Malmantile is one of these, still encircled by its historic defense walls. The town, with its bizarre name, once strongly reclaimed its fortress, considering nearby Lastra was prepared to take on any attack. This problem surely wasn’t an issue for the hermits that chose to isolate themselves at the convent in Lecceto, an admirable example of late-15th-century architecture that can be reached via a road dotted with tall cypress trees.
And who doesn’t know about Ginestra Fiorentina, whose name alone speaks of aromas and green hills? This is where an important hospice for pilgrims travelling the via Francigena was once located. For wayfarers, there was the Hospice of Sant’Antonio in Lastra, which it’s said was designed by the great Brunelleschi. This isn’t known for sure, but the magnificence of the porch can’t be doubted, whose seven arches served as a refuge for nomads and the needy.
Local legends abound in this area of Tuscany. There’s a place where history and myth intertwine, known as the Masso della Gonfolina, an enormous rock protected by magical beings like fairies, who have made this place sacred and resistant to every type of threat over the centuries, whether it be the tools of local stone carvers or the more destructive mines of the German army during World War II.

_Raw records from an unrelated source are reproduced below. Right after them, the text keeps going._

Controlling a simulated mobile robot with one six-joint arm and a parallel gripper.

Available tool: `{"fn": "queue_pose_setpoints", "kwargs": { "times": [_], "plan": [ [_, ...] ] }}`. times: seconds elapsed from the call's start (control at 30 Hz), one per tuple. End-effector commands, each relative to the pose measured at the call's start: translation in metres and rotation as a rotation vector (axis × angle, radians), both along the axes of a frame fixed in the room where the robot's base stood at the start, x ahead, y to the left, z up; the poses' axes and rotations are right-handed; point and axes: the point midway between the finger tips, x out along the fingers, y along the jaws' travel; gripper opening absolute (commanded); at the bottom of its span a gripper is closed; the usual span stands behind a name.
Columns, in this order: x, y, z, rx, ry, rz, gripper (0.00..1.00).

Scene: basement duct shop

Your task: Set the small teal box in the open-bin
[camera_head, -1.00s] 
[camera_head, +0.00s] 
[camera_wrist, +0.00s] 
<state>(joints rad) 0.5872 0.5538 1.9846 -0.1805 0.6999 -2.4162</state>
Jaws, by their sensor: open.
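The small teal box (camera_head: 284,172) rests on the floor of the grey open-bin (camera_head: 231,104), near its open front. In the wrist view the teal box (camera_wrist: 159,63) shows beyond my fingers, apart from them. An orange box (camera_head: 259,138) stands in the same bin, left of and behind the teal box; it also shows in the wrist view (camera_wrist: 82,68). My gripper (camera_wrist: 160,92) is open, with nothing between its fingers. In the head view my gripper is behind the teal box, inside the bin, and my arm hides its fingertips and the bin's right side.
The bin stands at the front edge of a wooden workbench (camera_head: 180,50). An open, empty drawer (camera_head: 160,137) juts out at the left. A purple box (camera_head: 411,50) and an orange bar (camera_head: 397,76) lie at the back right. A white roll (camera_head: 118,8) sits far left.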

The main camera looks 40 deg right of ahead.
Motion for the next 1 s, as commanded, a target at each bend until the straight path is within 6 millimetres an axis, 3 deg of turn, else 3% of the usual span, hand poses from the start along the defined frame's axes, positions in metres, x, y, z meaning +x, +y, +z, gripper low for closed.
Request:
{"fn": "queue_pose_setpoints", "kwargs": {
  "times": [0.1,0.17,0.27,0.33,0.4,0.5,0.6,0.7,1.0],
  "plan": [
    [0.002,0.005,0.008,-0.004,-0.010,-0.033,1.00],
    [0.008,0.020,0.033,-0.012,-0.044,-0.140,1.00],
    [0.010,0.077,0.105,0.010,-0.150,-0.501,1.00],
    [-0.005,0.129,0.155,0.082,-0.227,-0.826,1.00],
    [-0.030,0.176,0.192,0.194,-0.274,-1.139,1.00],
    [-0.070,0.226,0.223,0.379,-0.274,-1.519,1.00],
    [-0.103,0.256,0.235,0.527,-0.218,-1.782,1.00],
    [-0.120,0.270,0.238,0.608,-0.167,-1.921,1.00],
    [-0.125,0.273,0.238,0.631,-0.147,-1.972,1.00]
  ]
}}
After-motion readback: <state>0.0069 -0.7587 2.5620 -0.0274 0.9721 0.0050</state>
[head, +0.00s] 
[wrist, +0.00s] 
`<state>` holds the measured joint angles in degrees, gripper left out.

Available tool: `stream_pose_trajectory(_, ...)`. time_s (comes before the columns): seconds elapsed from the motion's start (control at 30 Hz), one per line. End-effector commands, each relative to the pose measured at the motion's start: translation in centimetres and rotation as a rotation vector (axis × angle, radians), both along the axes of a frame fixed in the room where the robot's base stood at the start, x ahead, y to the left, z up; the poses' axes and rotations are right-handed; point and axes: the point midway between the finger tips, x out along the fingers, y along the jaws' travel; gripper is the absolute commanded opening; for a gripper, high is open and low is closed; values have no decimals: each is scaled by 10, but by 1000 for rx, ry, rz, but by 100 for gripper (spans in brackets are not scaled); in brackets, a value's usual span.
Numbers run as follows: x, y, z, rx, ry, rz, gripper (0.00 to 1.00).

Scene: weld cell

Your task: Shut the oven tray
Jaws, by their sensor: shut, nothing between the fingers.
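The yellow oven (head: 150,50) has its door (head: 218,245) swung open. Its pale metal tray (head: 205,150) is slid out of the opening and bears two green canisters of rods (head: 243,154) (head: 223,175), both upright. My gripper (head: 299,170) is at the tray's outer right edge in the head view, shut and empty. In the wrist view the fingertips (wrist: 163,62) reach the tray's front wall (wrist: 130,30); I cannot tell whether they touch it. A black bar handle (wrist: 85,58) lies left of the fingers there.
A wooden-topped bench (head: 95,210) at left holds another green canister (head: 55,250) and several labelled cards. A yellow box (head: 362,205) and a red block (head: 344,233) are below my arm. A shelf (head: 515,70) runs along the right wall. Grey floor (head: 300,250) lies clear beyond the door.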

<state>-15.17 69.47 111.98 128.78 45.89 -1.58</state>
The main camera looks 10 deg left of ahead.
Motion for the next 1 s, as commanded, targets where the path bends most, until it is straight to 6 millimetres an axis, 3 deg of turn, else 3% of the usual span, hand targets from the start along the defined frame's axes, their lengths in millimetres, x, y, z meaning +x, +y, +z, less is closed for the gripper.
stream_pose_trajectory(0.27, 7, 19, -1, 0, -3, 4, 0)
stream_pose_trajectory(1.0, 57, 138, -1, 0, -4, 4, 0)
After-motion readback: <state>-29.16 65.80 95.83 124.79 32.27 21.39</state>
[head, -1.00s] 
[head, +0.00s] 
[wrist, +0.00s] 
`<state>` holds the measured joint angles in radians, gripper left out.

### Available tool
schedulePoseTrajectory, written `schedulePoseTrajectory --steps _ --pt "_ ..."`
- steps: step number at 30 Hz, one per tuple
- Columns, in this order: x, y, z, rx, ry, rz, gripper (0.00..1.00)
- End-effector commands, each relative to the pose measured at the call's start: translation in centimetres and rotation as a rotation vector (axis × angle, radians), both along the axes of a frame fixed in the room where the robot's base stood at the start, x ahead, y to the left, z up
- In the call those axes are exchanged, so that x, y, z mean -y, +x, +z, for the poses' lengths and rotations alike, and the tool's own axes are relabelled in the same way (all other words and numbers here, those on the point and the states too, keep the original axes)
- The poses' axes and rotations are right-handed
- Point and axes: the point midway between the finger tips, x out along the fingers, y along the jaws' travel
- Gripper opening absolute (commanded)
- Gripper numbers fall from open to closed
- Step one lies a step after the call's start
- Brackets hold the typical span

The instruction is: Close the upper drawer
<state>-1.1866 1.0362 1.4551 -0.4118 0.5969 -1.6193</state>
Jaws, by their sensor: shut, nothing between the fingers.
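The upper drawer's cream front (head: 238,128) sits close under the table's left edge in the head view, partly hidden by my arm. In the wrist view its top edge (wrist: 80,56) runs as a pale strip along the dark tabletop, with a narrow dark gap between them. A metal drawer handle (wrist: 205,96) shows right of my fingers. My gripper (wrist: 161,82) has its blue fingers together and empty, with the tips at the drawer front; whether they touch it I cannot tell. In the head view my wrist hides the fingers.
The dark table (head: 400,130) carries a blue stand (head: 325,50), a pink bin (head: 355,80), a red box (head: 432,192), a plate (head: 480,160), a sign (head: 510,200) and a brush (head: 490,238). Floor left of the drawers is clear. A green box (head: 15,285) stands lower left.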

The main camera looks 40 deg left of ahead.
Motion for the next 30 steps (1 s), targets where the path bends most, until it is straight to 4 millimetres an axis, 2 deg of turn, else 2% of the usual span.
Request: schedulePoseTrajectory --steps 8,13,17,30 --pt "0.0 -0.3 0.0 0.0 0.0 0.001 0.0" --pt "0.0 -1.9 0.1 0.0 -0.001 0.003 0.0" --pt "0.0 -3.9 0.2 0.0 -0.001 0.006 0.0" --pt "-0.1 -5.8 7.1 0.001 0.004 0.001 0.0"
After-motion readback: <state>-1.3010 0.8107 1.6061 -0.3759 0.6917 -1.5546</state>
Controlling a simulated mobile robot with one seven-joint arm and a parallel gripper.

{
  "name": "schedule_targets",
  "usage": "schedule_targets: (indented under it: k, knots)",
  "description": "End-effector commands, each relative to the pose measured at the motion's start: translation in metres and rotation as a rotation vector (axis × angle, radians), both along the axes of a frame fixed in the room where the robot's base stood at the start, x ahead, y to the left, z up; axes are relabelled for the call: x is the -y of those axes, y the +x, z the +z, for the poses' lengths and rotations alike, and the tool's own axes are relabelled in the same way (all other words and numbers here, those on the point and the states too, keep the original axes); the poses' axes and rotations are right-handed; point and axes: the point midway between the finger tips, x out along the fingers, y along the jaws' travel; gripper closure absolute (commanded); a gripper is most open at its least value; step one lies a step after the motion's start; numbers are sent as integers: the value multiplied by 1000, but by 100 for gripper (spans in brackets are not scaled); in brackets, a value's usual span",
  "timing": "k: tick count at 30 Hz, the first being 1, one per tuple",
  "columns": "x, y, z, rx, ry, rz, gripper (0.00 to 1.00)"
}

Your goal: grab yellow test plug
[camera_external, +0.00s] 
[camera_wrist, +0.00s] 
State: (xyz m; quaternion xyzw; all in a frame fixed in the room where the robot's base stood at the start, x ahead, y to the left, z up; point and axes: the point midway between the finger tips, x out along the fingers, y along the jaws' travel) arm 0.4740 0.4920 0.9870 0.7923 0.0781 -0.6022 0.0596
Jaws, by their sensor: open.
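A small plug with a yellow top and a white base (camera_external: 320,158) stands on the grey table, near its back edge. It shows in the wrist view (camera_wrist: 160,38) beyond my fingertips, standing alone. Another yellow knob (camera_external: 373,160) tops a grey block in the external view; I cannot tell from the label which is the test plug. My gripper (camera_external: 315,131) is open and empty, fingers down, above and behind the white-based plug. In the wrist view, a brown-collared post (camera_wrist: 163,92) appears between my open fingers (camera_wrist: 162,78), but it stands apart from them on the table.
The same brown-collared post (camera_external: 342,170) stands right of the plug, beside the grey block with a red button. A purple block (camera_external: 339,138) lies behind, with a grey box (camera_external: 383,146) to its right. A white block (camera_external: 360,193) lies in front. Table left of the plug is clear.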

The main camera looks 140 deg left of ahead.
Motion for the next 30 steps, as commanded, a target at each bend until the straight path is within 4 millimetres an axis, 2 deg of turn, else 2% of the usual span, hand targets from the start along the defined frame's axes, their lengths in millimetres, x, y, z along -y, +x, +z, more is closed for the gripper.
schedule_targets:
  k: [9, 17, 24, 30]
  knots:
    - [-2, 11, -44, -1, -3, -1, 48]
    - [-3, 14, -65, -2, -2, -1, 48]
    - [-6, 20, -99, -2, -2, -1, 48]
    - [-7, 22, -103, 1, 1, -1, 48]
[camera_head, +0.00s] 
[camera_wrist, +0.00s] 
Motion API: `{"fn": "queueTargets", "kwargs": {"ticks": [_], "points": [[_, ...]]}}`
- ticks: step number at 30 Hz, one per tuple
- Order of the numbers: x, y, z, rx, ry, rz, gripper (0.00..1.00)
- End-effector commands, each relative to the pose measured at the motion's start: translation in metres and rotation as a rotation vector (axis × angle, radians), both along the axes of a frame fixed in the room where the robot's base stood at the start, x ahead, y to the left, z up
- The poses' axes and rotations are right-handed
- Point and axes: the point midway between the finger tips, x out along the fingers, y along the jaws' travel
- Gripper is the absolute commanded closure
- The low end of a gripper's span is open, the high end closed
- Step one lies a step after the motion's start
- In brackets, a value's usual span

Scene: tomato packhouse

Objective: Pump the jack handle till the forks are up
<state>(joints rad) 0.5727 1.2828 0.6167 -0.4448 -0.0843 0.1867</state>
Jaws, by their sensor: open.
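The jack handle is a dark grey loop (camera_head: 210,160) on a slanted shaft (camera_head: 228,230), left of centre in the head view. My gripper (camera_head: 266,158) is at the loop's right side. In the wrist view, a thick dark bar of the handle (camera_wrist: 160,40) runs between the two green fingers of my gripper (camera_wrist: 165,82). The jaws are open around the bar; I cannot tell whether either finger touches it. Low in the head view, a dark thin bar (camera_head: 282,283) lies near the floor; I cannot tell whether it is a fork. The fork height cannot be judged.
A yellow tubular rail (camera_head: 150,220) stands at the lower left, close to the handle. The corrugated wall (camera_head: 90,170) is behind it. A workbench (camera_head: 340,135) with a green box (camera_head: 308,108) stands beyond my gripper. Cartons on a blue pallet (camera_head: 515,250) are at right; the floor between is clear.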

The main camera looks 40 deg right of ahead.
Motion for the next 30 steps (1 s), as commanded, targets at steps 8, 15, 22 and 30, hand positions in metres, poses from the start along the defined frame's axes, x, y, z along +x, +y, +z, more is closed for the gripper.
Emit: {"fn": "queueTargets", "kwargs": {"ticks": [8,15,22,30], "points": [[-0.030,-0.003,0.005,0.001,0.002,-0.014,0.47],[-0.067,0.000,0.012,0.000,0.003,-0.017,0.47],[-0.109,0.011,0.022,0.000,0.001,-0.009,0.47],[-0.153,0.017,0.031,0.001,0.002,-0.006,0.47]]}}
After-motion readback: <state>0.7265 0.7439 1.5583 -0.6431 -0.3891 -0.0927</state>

If it’s legends you want to talk about, then there’s definitely one worth speaking about. The views from Lastra a Signa brought the A to the arias of the great tenor Enrico Caruso, who chose to make Villa Bellosguardo his home. This residence is now a museum dedicated to the star, where visitors can trace his fascinating career through period photographs, personal effects and stage costumes. So influenced will you be by this incredible life that it won’t be surprising when, strolling through the monumental park, you’ll almost think you could hear him singing.